Doubts Linger as Kerry Advances
Supporters Want A Sharper Image
Washington Post
"Yet many Democratic voters, officials and even members of Kerry's staff express an ambivalence -- or angst -- about their presidential candidate that belies this strong public standing.

These Democrats say the enthusiasm for defeating Bush runs much stronger and deeper than the passion for electing Kerry. The chief reason: The senator from Massachusetts, they say, has not crisply articulated what a Kerry presidency would stand for beyond undoing much of the Bush agenda."

Unit Says It Gave Earlier Warning of Abuse in Iraq New York Times
"Beginning in November, a small unit of interrogators at Abu Ghraib prison began reporting allegations of prisoner abuse, including the beatings of five blindfolded Iraqi generals, in internal documents sent to senior officers, according to interviews with military personnel who worked in the prison.

The disclosure of the documents raises new questions about whether senior officers in Iraq were alerted about serious abuses at the prison before January. Top military officials have said they only learned about abuses then, after a soldier came forward with photographs of the abuse."

A Tortured Debate Newsweek
"The handling of al-Libi touched off a long-running battle over interrogation tactics inside the administration. It is a struggle that continued right up until the Abu Ghraib scandal broke in April—and it extended into the White House, with Condoleezza Rice's National Security Council pitted against lawyers for the White House counsel and the vice president. Indeed, one reason the prison abuse scandal won't go away—two months after gruesome photos were published worldwide—is that a long paper trail of memos and directives from inside the administration has emerged, often leaked by those who disagreed with rougher means of questioning."

Senators: CIA stalling on review of Iraq report CNN
"Senate Intelligence Committee members are accusing the CIA of hindering the release of a report that gives an unflattering assessment of pre-war intelligence on Iraq."

26 Former U.S. Officials Oppose Bush AP
"Angered by Bush administration policies they contend endanger national security, 26 retired U.S. diplomats and military officers are urging Americans to vote President Bush out of office in November."

Fla. Voting Machines Have Recount Flaw AP
"Touchscreen voting machines in 11 counties have a software flaw that could make manual recounts impossible in November's presidential election, state officials said."
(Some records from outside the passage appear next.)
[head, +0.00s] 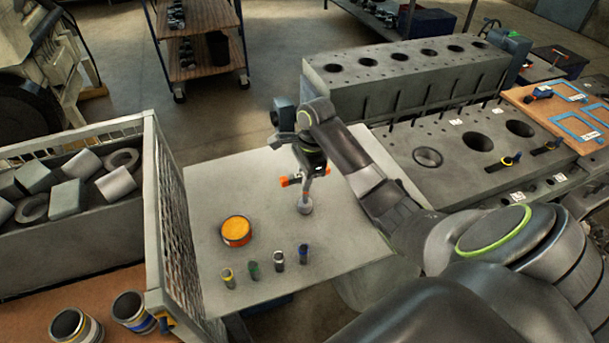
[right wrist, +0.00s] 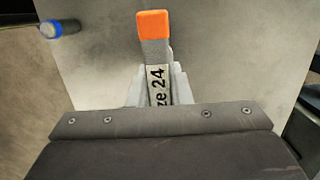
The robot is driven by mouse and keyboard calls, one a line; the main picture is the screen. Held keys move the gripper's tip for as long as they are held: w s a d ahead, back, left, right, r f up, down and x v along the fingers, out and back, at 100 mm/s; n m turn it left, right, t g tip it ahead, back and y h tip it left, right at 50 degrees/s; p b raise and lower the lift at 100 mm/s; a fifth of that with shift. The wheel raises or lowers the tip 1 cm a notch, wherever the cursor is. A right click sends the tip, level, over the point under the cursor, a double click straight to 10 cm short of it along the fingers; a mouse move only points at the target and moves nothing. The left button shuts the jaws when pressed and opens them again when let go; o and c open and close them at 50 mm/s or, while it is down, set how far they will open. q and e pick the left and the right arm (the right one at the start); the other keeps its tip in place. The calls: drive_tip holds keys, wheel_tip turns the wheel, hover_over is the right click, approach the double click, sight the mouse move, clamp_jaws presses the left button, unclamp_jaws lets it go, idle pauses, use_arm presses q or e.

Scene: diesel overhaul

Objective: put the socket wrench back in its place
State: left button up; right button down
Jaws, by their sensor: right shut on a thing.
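My right gripper (head: 308,172) is shut on the socket wrench and holds it over the pale table. In the head view the wrench (head: 305,206) shows as a grey piece with a round lower end. Orange parts show around the jaws. In the right wrist view the grey bar (right wrist: 158,86) has an orange tip and a label reading "ze 24"; its near part is hidden behind the gripper body. The tool board (head: 520,96) with blue outlines lies at the far right, away from the gripper. My left gripper is not in view.
The pale table (head: 345,262) carries an orange-topped tin (head: 236,231) and several small banded cylinders (head: 279,258). A grey engine block (head: 400,80) and a plate with large holes (head: 455,150) stand behind and right. A mesh-sided crate (head: 175,215) of metal parts stands left.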

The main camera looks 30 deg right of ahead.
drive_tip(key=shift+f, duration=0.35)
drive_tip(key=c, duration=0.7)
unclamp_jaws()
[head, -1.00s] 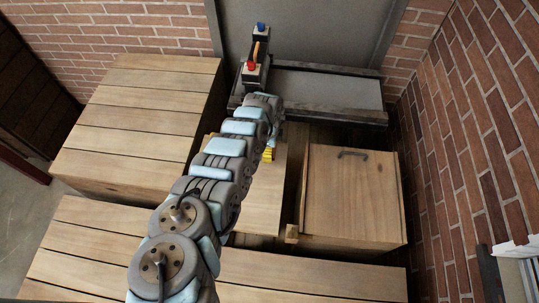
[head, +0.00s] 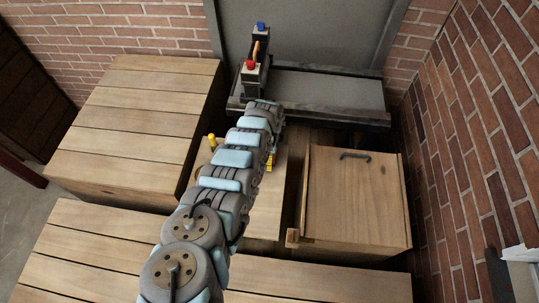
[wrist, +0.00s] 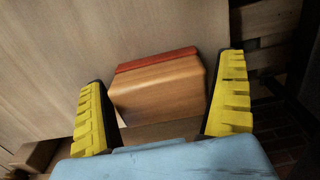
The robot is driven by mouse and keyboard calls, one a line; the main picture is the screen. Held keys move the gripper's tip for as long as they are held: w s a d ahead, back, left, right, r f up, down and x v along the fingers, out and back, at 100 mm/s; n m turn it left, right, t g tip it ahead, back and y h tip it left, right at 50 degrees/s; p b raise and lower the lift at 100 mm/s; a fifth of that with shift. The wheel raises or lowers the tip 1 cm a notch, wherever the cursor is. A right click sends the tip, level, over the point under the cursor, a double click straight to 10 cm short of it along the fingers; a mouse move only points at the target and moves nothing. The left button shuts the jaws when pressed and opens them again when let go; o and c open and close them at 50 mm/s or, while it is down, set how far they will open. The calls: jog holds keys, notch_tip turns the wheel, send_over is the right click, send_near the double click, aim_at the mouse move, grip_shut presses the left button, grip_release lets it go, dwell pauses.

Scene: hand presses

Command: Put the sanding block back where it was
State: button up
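The sanding block (wrist: 160,85), a wooden block with a red strip along its far edge, lies over a pale wooden surface in the wrist view. My gripper (wrist: 167,85) has its two yellow ridged fingers wide apart, one on each side of the block. A narrow gap shows by the right finger; contact at the left finger is unclear. The block is hidden there.
A wooden box with a dark handle (head: 355,195) stands right of the middle table. A press with red and blue knobs (head: 256,58) is behind, on a dark bench (head: 330,88). Plank tables (head: 135,130) lie left.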

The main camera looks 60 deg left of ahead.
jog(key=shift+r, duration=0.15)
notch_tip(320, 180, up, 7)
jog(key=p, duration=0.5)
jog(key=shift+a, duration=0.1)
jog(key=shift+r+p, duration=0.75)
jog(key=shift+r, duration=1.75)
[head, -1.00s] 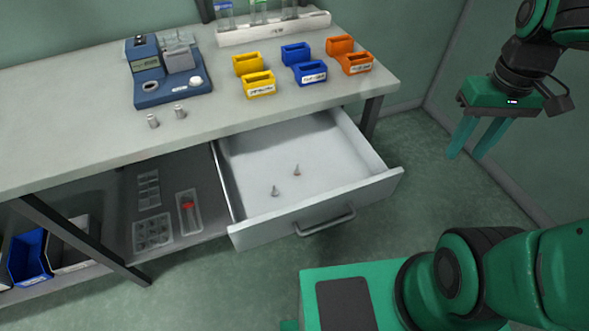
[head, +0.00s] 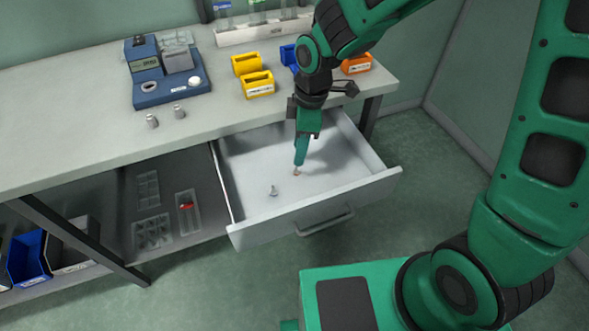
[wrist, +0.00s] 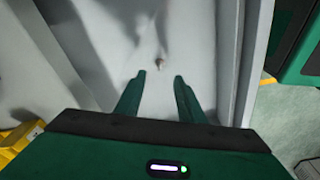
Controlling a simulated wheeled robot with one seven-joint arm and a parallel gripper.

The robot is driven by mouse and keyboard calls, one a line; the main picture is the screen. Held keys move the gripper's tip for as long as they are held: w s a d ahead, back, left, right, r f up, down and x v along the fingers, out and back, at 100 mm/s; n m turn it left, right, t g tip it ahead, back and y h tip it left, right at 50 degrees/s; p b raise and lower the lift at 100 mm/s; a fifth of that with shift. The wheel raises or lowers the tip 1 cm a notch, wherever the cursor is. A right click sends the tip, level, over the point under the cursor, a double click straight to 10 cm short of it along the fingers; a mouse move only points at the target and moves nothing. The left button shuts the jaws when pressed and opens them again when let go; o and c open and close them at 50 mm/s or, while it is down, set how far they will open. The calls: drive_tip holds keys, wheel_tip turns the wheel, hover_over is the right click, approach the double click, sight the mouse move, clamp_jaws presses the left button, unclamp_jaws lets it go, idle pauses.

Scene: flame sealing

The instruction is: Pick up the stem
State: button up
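Two small stems lie inside the open drawer (head: 345,205). One stem (head: 296,173) has a reddish part and sits directly under my gripper's fingertips in the head view. The other, grey stem (head: 273,191) lies to its left, nearer the drawer front. My gripper (head: 299,163) reaches down into the drawer. In the wrist view my gripper (wrist: 160,77) has its fingers apart, with nothing between them. A small stem (wrist: 160,63) shows just beyond the fingertips, roughly centred between them. I cannot tell whether the fingertips touch the drawer floor.
A blue device (head: 165,90), two small metal cylinders (head: 152,121) and yellow bins (head: 258,84) stand on the bench. The drawer's right wall (head: 362,145) and front (head: 320,212) bound the space. Most of the drawer floor is clear.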

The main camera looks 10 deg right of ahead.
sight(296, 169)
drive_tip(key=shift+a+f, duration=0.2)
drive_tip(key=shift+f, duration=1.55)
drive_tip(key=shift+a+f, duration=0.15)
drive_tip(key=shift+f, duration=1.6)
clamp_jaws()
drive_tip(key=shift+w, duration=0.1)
Red Cross ultimatum to US on Saddam Guardian
"Saddam Hussein must either be released from custody by June 30 or charged if the US and the new Iraqi government are to conform to international law, the International Committee of the Red Cross said last night.
Nada Doumani, a spokeswoman for the ICRC, told the Guardian: "The United States defines Saddam Hussein as a prisoner of war. At the end of an occupation PoWs have to be released provided they have no penal charges against them."
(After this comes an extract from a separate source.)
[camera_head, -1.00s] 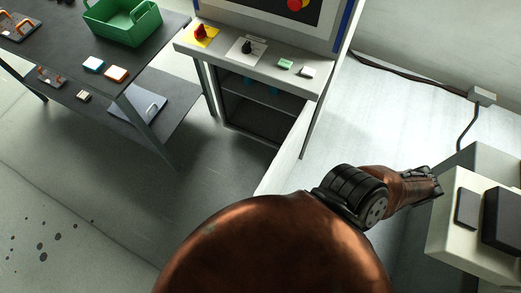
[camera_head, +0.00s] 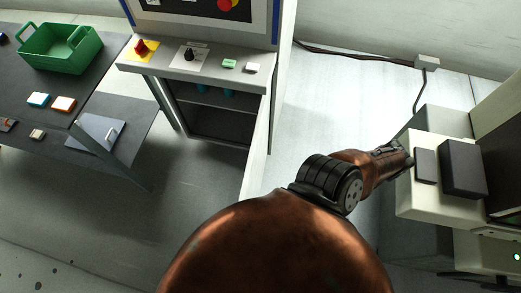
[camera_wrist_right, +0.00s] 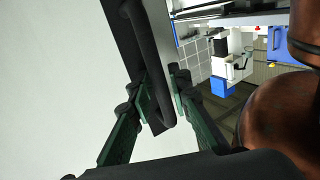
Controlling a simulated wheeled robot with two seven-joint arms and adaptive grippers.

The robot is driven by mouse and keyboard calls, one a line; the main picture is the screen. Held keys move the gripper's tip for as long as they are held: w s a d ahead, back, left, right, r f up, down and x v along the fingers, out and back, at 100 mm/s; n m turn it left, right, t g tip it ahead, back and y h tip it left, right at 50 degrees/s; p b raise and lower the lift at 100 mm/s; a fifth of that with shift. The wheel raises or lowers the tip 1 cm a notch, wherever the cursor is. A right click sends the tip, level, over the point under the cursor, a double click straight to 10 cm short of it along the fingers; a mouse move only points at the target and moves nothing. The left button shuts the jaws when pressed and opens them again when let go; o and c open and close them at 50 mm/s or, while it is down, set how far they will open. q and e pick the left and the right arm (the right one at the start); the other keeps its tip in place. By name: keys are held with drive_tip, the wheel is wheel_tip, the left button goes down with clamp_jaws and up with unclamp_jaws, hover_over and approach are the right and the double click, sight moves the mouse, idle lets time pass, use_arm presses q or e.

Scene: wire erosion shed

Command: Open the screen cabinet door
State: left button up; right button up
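The screen cabinet (camera_head: 195,62) stands at upper centre in the head view. Its lower compartment is uncovered and shows dark shelves. The pale door (camera_head: 258,140) is seen nearly edge-on, swung out from the cabinet's right side; its near end is hidden behind my copper arm. In the right wrist view, the black bar handle (camera_wrist_right: 150,50) runs between the fingers of my right gripper (camera_wrist_right: 162,103), beside a pale panel (camera_wrist_right: 60,80). The fingers are closed in on both sides of the bar near its end. My left gripper is in neither view.
A dark table (camera_head: 95,97) with a green crate (camera_head: 62,60) stands at left. A pale machine block (camera_head: 412,200) with dark boxes stands at right, close to my arm. A cable (camera_head: 350,55) runs along the back wall. Floor between table and door is clear.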

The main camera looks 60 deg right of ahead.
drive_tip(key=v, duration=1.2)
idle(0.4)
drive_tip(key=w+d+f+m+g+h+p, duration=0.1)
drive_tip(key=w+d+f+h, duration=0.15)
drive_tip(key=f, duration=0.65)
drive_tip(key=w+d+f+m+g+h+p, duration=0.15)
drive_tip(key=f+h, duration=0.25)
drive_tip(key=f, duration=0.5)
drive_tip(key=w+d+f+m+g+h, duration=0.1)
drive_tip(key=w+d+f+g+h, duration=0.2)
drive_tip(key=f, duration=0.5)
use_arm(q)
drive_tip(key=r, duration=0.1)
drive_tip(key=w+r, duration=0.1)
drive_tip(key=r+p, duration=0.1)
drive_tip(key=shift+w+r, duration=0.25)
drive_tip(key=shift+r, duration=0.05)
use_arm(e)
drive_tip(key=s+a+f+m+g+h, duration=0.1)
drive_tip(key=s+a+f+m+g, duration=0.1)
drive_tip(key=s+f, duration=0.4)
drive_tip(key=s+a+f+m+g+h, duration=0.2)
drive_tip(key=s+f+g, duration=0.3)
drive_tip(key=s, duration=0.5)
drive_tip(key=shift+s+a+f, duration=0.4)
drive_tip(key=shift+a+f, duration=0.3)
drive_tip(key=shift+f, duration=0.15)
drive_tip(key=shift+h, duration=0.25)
Her comments came as the international body, the only independent group with access to detainees in US custody, becomes increasingly concerned over the legal limbo in which thousands of people are being held in the run-up to the transfer of power at the end of the month.

The occupation officially ends on June 30 and US forces will be in Iraq at the invitation of its sovereign government."

`527' Groups Gain Political Clout TBO
"Armies of supposedly independent organizations, able to raise unlimited amounts of money, are hoping to influence the outcome of the presidential election.

The often partisan groups, although unaffiliated with the campaigns, have become a major force.

While some back Bush, most are bolstering Kerry. Republicans, feeling pressure in more than a dozen key states, are trying to fight back.

The groups, called 527s after a section of federal law that defines their tax status, have amassed at least $183 million this election season in largely unregulated contributions known as ``soft money.''

Two years ago, Congress banned candidates and political parties from receiving soft money from wealthy individuals or corporations - but 527s still can.

The groups cannot coordinate with a candidate's campaign, and their ads cannot explicitly say whom to vote for, but any other election-related activity is fair game."